Record excerpts:
-- begin --

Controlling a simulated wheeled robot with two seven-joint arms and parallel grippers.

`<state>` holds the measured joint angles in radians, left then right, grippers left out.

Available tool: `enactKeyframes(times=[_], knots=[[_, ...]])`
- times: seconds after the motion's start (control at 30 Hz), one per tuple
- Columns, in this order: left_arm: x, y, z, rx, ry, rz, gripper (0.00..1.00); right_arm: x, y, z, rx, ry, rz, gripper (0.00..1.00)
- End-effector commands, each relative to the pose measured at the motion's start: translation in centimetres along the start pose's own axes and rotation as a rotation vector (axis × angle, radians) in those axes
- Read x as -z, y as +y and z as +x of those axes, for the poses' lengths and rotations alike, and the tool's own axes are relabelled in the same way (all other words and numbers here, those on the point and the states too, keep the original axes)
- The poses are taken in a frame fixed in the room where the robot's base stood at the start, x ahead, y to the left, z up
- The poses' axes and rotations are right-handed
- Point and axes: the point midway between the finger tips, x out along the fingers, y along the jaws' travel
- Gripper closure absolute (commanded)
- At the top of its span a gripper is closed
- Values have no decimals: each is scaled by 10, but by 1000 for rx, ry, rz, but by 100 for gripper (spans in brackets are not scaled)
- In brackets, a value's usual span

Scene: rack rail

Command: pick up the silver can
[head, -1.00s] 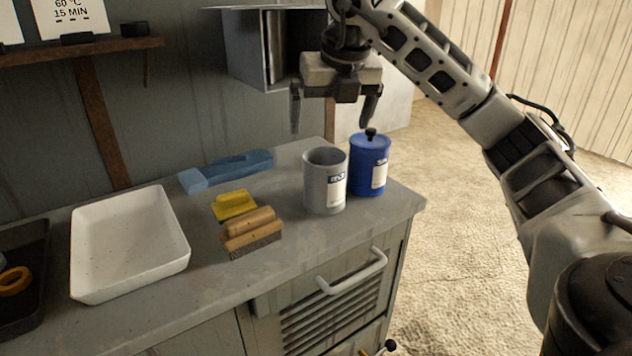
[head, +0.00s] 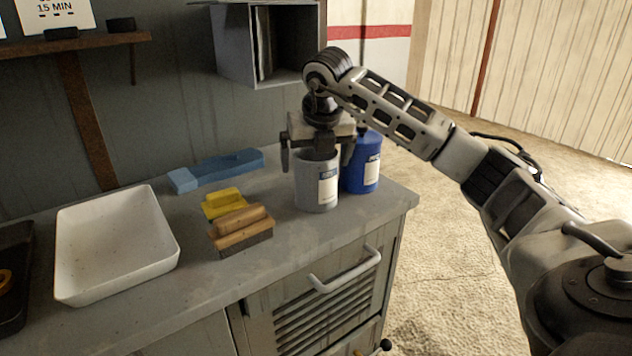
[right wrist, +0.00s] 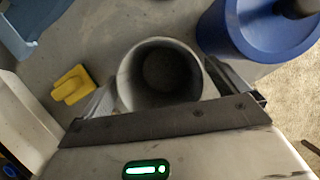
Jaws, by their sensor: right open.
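The silver can (head: 316,186) is an open-topped grey cylinder with a white and blue label, standing upright near the right end of the counter. My right gripper (head: 317,162) is directly above it, pointing down, open, with a finger on either side of the can's upper part. In the right wrist view the can's round open mouth (right wrist: 160,75) lies between the two fingers (right wrist: 162,95), and its inside looks empty. I cannot tell whether either finger touches the wall. My left gripper is not in view.
A blue lidded can (head: 362,165) stands close beside the silver can on its right. A white tray (head: 117,243) sits farther left on the counter (head: 285,245).

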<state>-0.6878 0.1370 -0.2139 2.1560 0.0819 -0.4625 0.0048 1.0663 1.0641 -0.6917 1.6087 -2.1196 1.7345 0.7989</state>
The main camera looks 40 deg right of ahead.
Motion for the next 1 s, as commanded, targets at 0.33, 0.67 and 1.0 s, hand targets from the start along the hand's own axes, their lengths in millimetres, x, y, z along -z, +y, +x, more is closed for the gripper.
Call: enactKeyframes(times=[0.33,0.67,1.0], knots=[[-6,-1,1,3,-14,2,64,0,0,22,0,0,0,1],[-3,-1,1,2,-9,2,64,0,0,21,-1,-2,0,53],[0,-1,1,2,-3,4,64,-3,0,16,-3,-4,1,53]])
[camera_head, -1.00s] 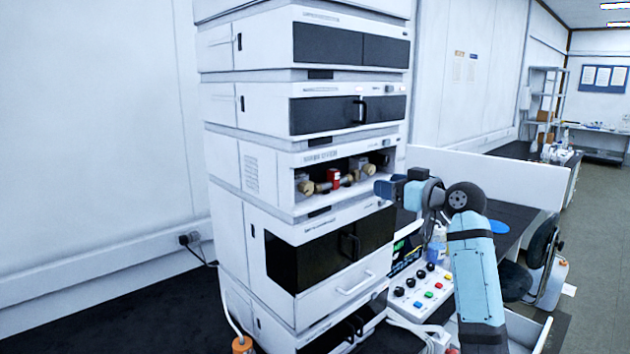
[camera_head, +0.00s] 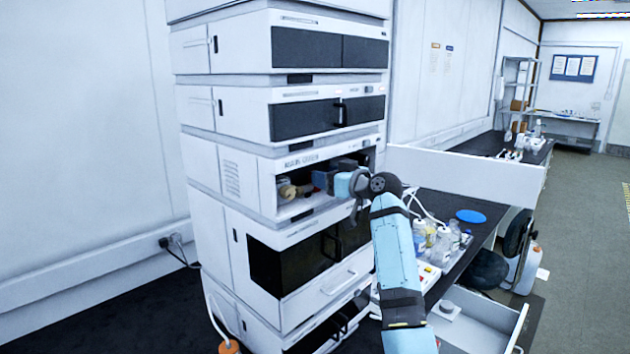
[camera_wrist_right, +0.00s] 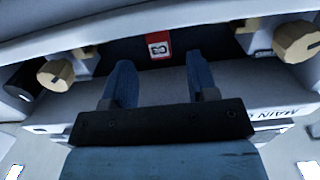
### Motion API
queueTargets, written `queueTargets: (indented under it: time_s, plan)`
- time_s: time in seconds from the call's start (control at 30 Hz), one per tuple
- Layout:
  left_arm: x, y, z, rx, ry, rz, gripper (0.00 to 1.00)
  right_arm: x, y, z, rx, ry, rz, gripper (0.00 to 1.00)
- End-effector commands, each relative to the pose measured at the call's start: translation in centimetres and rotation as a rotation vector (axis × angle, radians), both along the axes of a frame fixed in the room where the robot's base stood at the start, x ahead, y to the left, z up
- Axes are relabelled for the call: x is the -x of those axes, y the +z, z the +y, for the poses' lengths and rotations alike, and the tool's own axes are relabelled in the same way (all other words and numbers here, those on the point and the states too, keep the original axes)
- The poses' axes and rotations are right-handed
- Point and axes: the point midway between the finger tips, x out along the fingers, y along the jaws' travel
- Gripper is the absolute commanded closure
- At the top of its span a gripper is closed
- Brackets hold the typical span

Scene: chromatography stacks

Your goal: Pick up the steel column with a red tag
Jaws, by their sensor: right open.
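The red tag (camera_wrist_right: 159,45) shows in the right wrist view, in front of a dark band inside the open compartment. The column's steel body is hard to make out there. My right gripper (camera_wrist_right: 161,78) is open. Its two blue fingers point toward the tag, one to each side of it in the picture, with nothing visible between them. In the head view my right gripper (camera_head: 320,180) is inside the compartment's opening and hides most of the column and the tag. My left gripper is not in view.
The open compartment (camera_head: 265,185) is in a tall stack of white modules. Tan end fittings (camera_wrist_right: 55,73) and (camera_wrist_right: 297,41) flank the tag. A lip with printed lettering lies below. A bench with bottles (camera_head: 440,243) and a blue disc (camera_head: 471,216) stands right.

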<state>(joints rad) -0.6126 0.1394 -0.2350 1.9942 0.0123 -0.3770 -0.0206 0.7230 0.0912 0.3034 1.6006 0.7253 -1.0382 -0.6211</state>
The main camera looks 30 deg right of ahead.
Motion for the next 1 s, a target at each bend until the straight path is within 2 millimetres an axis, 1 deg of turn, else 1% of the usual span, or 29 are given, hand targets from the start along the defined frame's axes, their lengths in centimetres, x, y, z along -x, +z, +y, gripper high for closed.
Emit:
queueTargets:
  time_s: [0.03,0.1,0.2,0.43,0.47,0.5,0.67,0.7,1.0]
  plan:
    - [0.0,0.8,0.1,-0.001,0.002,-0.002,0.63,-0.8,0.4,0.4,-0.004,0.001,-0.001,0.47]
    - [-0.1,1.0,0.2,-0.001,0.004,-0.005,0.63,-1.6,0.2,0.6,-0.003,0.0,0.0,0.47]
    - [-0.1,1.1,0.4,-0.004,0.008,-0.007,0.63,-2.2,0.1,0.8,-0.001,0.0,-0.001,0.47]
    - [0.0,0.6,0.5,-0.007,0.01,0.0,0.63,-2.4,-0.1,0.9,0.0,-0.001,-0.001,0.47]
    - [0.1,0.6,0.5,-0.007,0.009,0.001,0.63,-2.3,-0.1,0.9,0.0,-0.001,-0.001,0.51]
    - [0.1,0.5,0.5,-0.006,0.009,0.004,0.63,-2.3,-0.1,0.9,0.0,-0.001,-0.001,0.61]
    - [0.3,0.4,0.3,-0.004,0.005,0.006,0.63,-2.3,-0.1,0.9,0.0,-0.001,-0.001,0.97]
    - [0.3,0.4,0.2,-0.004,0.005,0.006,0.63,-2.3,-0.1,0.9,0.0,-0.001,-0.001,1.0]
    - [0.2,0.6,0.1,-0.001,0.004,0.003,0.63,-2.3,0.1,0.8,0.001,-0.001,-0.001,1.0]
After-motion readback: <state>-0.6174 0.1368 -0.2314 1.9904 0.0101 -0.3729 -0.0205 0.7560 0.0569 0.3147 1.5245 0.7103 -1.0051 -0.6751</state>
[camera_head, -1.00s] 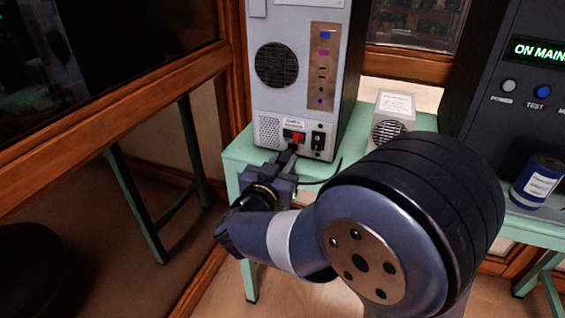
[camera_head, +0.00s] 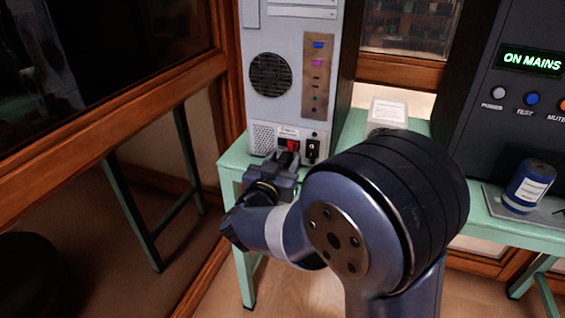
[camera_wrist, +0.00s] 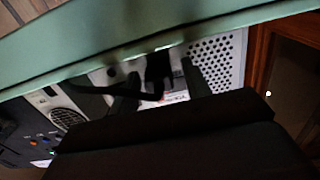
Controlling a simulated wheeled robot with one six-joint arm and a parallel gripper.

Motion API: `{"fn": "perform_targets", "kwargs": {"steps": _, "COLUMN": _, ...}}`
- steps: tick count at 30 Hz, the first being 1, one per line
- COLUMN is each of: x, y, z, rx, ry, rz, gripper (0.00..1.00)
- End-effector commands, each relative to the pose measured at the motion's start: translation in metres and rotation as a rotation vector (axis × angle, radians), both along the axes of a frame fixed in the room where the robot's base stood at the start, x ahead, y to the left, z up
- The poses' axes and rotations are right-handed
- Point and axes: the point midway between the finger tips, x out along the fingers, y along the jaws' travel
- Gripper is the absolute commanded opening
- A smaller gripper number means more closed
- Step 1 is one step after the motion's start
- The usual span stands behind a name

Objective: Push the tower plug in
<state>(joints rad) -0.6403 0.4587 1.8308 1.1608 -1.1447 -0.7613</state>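The tower (camera_head: 262,108) is a grey computer case with its back panel facing me, standing on a green bench. Low on the panel are a red switch (camera_head: 292,144) and a black rocker switch (camera_head: 313,148). My gripper (camera_head: 287,161) is right at the panel below the red switch and hides the plug in the head view. In the wrist view the black plug (camera_wrist: 158,66) is at the panel, its cable (camera_wrist: 105,87) running left. My fingers stand on either side of it with gaps, so my gripper (camera_wrist: 160,84) looks open. How deep the plug sits cannot be told.
The green bench (camera_head: 232,160) has its edge just under my gripper. A small white box (camera_head: 388,112) stands right of the tower. Further right are a dark unit reading "ON MAINS" (camera_head: 530,60) and a blue can (camera_head: 530,186). A wood-framed glass panel (camera_head: 110,105) is at left.

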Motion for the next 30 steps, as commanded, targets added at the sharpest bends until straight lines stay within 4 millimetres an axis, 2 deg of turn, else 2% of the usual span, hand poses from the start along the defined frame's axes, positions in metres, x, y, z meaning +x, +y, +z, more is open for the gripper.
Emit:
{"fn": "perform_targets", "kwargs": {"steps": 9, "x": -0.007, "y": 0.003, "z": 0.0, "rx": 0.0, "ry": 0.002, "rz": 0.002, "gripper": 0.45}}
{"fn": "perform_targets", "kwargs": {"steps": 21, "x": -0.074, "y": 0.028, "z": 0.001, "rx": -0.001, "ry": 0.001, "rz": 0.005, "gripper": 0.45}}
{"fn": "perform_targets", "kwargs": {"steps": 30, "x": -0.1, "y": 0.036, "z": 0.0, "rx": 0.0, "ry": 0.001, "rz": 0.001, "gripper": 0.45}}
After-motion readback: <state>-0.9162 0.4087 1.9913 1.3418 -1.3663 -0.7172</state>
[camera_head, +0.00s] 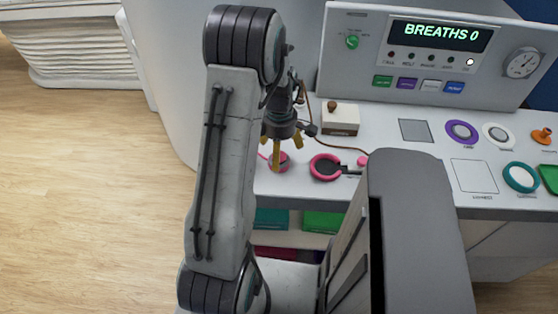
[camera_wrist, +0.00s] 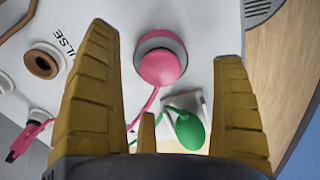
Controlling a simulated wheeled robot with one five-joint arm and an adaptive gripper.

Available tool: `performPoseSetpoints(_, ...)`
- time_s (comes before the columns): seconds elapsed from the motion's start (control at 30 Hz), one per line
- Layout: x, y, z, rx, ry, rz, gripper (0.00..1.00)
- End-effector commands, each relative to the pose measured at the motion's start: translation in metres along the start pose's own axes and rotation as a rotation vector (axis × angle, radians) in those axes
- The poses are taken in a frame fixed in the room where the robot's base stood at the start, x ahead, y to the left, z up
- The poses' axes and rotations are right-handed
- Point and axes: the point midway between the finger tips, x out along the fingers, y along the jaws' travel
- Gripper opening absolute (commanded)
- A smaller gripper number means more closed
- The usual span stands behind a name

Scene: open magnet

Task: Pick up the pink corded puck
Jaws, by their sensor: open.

-- end --

Aim of the task:
Pictures are not part of the copy. Write out only the lines from the one containing "Command: pick up the silver can" through the one containing "[right wrist, +0.00s]", exactly as they stand, both included.

Written reply:
Command: pick up the silver can
[head, -1.00s] 
[head, +0.00s] 
[right wrist, +0.00s] 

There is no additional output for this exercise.